Je m'adresse donc aux sentiments bienveillants et humanitaires de Votre Excellence avec cette humble requête do prendre en considération, avec sympathie, ma situation présente et de vouloir présenter à Sa Majesté un rapport favorable. Je me soumettrai complètement à ma rentrée aux conditions que Sa Majesté m'aura prescrites au point de vue de la justice. Je reconnais, comme déjà depuis des années, avec un repentir sincère, mon attitude punissable ainsi que la justice de la procédure observée envers moi, mais je prie S. M. très humblement de vouloir, en considération spécialement gracieuse de ma santé délabrée qui exclut pour moi les conditions générales de la grâce comme destructives, me faire remise de ces conditions par exception et uniquement par égard pour ma santé, afin que je puisse bénéficier de la grâce royale, sans me rendre à tout jamais misérable et incapable de tout travail artistique futur. Ainsi que je ne cesserai jamais de reconnaître cette faveur comme un bienfait vital et suprême et de vivre plein de gratitude dans ce sentiment, ainsi je resterai à tout jamais très profondément obligé à Votre Excellence pour sa bienveillante intercession qui obtiendrait certainement le résultat désiré et je m'appliquerai sérieusement et chaleureusement à lui en donner en tout temps des preuves.
Avec l'expression de ma très haute vénération et de mon dévouement, je reste de Votre Excellence ...
Il ne faut pas attribuer beaucoup d'importance aux phrases pleines de déférence dont cette requête de Richard Wagner est émaillée; ces phrases protocolaires étaient alors d'un usage courant en Allemagne et le sont encore dans ce pays où sévit la manie des titres et le respect de toute hiérarchie estampillée par l'État. Ce qui est bien plus intéressant, c'est l'aveu du maître que ses convictions politiques avaient totalement changé pendant son exil en Suisse, pays libre pourtant et démocratique. Cet aveu n'a pas été fait au ministre pour les besoins de la cause; il faut le considérer comme absolument sincère. Dans sa solitude, l'artiste exilé a dû souvent méditer sur l'état social au point de vue de son art; il a été sans doute frappé par cette idée que son art devait, par son essence même, rester le privilège d'une élite. Les utopies généreuses mais irréalisables de 1848, qui ne sont plus honorées aujourd'hui que par les rares « vieilles barbes o qui survivent, ont été alors abandonnées par l'artiste dont l'esprit s'était affiné et aiguisé dans les études philosophiques. Ses relations amicales avec le roi Louis II de Bavière, le Mécène si longtemps cherché et enfin trouvé au moment le plus difficile de sa vie, avec lequel il traitait presque d'égal à égal, prouvent d'ailleurs que Richard Wagner, tout en dépouillant après réflexion le vieil homme qu'il était en 1848, n'avait cependant nullement épousé les sentiments obséquieux qu'un Goethe ou qu'un Liszt, par exemple, professaient avec ostentation pour les têtes couronnées et les princes du sang. 0. BN.

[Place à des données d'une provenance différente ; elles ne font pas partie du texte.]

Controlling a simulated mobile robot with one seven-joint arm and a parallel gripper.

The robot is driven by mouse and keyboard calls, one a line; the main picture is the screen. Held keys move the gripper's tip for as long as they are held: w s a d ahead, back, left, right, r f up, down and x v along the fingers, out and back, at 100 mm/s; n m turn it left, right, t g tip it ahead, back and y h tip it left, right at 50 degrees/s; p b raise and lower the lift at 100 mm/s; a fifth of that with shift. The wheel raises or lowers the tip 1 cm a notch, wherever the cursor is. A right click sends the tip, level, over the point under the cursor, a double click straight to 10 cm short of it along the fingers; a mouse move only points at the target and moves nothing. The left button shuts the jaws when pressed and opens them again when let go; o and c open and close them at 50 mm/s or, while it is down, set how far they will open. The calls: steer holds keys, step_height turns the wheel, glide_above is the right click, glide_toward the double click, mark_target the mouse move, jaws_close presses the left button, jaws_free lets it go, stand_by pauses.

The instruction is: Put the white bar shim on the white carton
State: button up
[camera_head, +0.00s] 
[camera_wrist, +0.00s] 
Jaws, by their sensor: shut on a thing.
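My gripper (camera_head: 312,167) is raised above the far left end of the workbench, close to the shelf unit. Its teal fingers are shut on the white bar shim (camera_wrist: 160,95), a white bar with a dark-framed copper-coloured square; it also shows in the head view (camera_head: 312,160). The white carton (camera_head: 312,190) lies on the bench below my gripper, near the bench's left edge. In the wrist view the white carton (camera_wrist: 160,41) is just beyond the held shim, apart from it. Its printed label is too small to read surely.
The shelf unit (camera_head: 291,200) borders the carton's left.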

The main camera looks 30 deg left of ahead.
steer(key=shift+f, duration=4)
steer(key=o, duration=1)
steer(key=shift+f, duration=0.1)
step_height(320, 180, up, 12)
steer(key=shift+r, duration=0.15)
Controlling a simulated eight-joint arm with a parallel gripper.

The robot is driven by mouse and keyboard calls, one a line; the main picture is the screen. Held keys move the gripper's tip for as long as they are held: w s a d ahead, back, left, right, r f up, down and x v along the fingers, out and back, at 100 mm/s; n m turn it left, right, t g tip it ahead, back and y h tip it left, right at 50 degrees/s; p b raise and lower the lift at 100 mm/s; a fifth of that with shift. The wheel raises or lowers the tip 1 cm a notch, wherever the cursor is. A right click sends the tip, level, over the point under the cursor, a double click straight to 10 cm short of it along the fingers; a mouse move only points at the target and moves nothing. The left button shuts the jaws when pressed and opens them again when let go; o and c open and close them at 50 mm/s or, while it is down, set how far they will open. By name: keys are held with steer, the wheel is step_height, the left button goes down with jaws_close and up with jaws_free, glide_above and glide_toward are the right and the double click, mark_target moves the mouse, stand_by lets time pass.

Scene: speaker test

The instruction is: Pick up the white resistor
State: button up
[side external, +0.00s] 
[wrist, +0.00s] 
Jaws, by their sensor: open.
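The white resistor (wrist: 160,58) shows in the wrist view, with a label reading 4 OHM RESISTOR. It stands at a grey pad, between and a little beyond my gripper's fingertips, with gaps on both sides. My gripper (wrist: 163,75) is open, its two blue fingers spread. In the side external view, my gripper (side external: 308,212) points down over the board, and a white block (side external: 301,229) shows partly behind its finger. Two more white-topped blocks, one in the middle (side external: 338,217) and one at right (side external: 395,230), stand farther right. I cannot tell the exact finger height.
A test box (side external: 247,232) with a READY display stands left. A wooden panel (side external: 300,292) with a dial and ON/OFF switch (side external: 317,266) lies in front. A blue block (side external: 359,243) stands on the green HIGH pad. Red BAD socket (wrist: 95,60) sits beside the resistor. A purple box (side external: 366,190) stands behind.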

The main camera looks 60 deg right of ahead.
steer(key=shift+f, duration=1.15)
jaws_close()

(1) Le grand-duc de Weimar, sur la demande de Liszt, et le grand-duc de Bade avaient personnellement prié le roi de Saxe de gracier Richard Wagner, qui avait auparavant adressé une requête au roi avec un insuccès complet.
(2) Cette décision royale s'explique en partie par le fait que le roi Jean de Saxe, qui régnait alors, était un des premiers jurisconsultes d'Allemagne et n'envisageait par conséquent même le cas Wagner qu'à un point de vue purement juridique.
(3) C'était, à cette époque, l'infortuné archiduc Maximilien, devenu plus tard empereur du Mexique. Les provinces italiennes de l'Autriche n'étaient pas comprises dans la Confédération germanique, d'où la nécessité d'un arrêté spécial d'expulsion.